OPINION:
On a bitter winter day in early 2009, I touched the rough walls of a cell in ward 209 of Iran’s Evin Prison, where I was being held after my arrest in Tehran. My crime: daring to protest the Iranian regime’s human rights violations. I was 21.
In that cell, I could almost hear the footsteps of those who, in the scorching summer of 1988, spent their final hours there before being taken to their execution.
In 2014, after five years in prison, I was released thanks to growing international attention to my case. My arrest had received widespread media coverage, and numerous Western lawmakers had publicly called for my release. Human rights organizations such as Amnesty International and the United Nations advocated on my behalf. Statements from the U.S. State Department and Senate mentioned my name alongside those of other political prisoners.
After my release, I became even more determined to speak out, document the truth and advocate for justice on behalf of those who could not.
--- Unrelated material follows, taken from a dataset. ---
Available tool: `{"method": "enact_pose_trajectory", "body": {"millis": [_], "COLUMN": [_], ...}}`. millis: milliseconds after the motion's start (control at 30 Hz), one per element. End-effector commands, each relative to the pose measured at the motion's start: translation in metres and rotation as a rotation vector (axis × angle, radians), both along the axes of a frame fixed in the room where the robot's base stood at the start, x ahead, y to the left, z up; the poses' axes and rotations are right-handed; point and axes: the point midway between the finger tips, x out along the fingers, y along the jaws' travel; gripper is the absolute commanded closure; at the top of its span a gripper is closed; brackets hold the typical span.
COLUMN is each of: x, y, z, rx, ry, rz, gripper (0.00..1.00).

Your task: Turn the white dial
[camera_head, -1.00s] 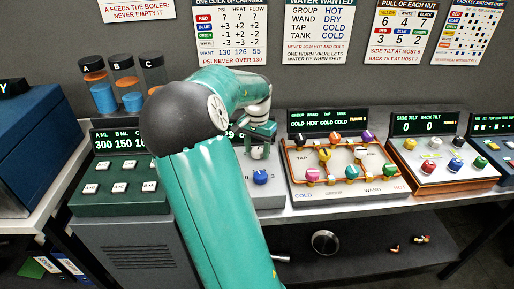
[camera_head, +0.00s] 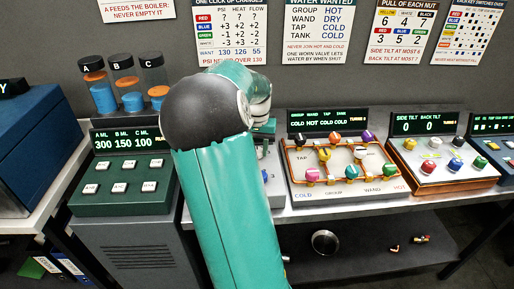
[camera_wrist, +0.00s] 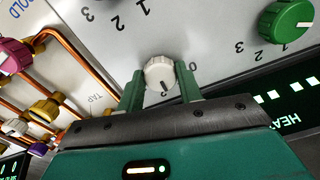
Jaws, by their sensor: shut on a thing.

I recently read a horrible headline on a news site affiliated with the Islamic Revolutionary Guard Corps: “Why the 1988 Executions Must Be Repeated.” The article described the regime’s conduct during the 1988 massacre as a successful operation.
On July 27, just after the piece was published, the government executed two political prisoners: 47-year-old Mehdi Hassani and 70-year-old Behrooz Ehsani. They were arrested in the aftermath of the Mahsa uprising and were supporters of the People’s Mojahedin Organization of Iran (PMOI/MEK). They had received huge levels of political and human rights support, and the European Parliament had called for a halt to their execution. The regime ignored it all.
Ali Younesi, 25, a star student and gold medal winner of the International Olympiad on Astronomy, has been imprisoned in Iran for more than five years on charges including “corruption on earth.” His whereabouts are unknown.
Ehsan Faridi, 22, an engineering student at Tabriz University, was sentenced to death on charges of supporting the People’s Mojahedin Organization. He is being held in the “quarantine” wing of Tabriz Central Prison.
Then there is Maryam Akbari Monfared, a political prisoner whose four siblings were executed by the Iranian regime, two of them during the 1988 massacre. A mother of three, Maryam has been held in Qarchak Prison since 2009. She was initially sentenced to 15 years, but for bravely filing a complaint from inside prison against regime officials for the execution of her siblings during the 1988 massacre, her sentence was extended two years. Her youngest daughter was 3½ at the time of her arrest; she is now 19.
Facing mounting economic, social and political crises, the regime has reverted to its old solution: mass killing. It’s what Ruhollah Khomeini did in 1988 by issuing a fatwa that led to the execution of more than 30,000 political prisoners, mostly members or supporters of the PMOI/MEK. Their bodies are buried in unmarked mass graves.
More than being at war with a foreign enemy, the Iranian regime is at war with its own people.
For decades, the atrocity of the Iranian regime’s 1988 massacre of political prisoners was buried in silence. People did not dare to speak about it, and media outlets refrained from reporting it.
That changed in 2016 with the efforts of the Justice Seeking Movement, led by Maryam Rajavi. A hidden truth emerged from the darkness.
In July 2024, United Nations special rapporteur Javaid Rehman declared the massacre a crime against humanity and called for a U.N. truth-finding mechanism. Amnesty International has described it as an “ongoing crime,” precisely because none of the perpetrators has been held accountable and many now hold the highest positions in government.
As someone born shortly after the dark era of the 1988 massacre, I feel a deep historical responsibility toward all those who gave their lives for Iran’s freedom. In 2018, I wrote the book “The Undefeatable Martyrs of Summer 1988,” memorializing 67 victims of the massacre.
Many families who shared the stories of their loved ones demanded anonymity. They still fear arrest 37 years after the massacre.
That impunity has emboldened the killers. Today, they openly threaten another massacre, without fear, because they know the cost of their past atrocities has been nothing.
Thousands of families still don’t know where their loved ones lie. They are forbidden even to mourn. Now, the regime talks openly of repeating the 1988 massacre.
Every day, I hear from families of those now facing the gallows. In June, 107 people were executed, and more than 684 in the first half of the year. This is clear proof of a new genocide in progress.
I write this piece as a warning.
The international community must condemn the brutal and systematic human rights violations committed by the Iranian regime. Political and economic relations with this regime should be conditioned on concrete improvements in human rights, including an end to executions and torture.
The U.N. Fact-Finding Mission on Iran must formally investigate the 1988 massacre. The perpetrators and those responsible for the executions and mass killings in Iran must be prosecuted in an international court, and their impunity must be brought to an end.
• Shabnam Madadzadeh is an author and a former political prisoner from Iran.